Los políticos catalanes, de la pseudoizquierda a la semiderecha, no saben ahora cómo sacar sus empeños tricapitulares, más que tricéfalos, del remolino que han formado como un descenso a una era prehistórica de irracionales límites y marcas orgánicas. En la precariedad de sus fundamentos, algunos no saben cómo volver a una superficie más democrática; no quieren reconocer que aceptarían otras relaciones más integradoras y modernas, otro comienzo de gestión económica para sus negocios y progresos. Ellos, y asimismo sus interlocutores estatales, huyen adelante perseguidos por sus propias palabras, rezan para que el estrecho sueño se disipe y miran a las cámaras como acosados por su fiera interior. Tampoco era tan grandioso ni exclusivo el paso que imaginaban dar. Tampoco hay tanto fuego poético en ningún cubil humano por el hecho de ser reconocido, ni gloria histórica ni otras patrañas en ninguna nación. ¿No sería más inteligente recapitular contra pobres límites y viejos folklorismos y reconducir la civilización del siglo XXI hacia una más valerosa universalidad?

Pero, en fin, tal vez esas rémoras y romerías sean en gran parte las lógicas consecuencias, como se apuntaba al principio, de nuestro romo y mecanicista sistema educativo. Desde la Institución Libre de Enseñanza, a pesar de su forzada resolución elitista, no ha habido en España ningún buen plan. Nada que se haya fundado en la asunción personal de los contenidos del conocimiento, que haya concordado con una verdadera filosofía del saber a lo Juan de Mairena, nada que se haya enfrentado a un acercamiento crítico a las cosas, que haya cultivado con la disciplina, la ceguera, el dolor y el gozo necesarios otra clase más alta de independencia: la libertad y el deber del lenguaje. No ha habido debate de fondo, sólo un tira y afloja constante sobre el llamado fracaso escolar, la obligatoriedad o no de la asignatura de religión, el número de alumnos por aula, sobre los presupuestos y tráficos de libros y demás vehículos escolares, la presencia y la influencia de los padres (y madres) de alumnos en los centros, sobre el valor y el número de las calificaciones convencionales para promocionar o no, sobre horarios y disciplinas optativas, materias troncales o ramificadas, exámenes en unas u otras fechas, pruebas de revalidación y de tránsito a la universidad... Es infinita la lista de elementos semejantes, con los cuales los políticos ignaros y los serviles educadores se han venido envenenando sin cesar.

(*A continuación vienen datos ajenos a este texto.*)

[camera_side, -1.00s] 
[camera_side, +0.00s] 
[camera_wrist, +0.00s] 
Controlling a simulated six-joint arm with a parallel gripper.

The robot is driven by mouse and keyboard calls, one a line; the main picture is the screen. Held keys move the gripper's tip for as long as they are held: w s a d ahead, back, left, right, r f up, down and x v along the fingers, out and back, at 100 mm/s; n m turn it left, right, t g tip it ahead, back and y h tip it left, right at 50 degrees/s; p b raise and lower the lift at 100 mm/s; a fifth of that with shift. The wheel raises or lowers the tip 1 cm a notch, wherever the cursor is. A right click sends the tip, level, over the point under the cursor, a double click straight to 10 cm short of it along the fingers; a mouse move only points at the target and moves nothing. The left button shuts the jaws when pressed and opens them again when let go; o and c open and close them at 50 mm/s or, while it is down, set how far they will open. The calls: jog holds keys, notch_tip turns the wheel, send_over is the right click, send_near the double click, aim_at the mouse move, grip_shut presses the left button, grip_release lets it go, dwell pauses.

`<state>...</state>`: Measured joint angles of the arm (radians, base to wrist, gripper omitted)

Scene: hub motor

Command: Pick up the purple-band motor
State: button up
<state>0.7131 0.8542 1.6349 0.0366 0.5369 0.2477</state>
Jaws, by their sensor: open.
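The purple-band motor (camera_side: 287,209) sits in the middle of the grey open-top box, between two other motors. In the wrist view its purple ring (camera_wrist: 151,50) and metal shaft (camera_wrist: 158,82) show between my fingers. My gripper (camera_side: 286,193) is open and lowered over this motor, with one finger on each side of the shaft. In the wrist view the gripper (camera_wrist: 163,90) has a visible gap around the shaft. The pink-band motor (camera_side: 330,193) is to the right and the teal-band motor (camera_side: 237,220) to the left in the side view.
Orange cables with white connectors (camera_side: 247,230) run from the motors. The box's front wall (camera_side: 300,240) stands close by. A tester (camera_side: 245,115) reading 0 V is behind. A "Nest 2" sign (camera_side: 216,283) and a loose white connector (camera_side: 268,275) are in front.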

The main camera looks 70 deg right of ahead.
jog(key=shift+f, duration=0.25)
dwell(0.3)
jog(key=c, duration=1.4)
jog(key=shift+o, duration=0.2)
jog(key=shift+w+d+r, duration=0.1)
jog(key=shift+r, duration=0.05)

Han seguido adelante con sus leyes periféricas y farragosas, han seguido alejándose de todo lo que significaría una cierta educación transformadora, se han empecinado en ignorar su misma ignorancia y la generada, el ya evidente fiasco generacional.

Así la muerte continúa triunfando a nuestro alrededor, la del pensamiento y la de la vida. La ignorancia cebada nada pone en cuestión. Toda imagen pedestre vale para los códigos de la obediente opacidad. Adelante con las raíces nacionales y el bachillerato jíbaro. Con el maravilloso antitabaquismo, las acciones bélicas humanitarias y la Navidad. Adelante con los maridos o primates asesinos y el analfabetismo. Con el genio Bieito, la criminal xenofobia y la prócer Aguirre. Adelante con la gripe aviar.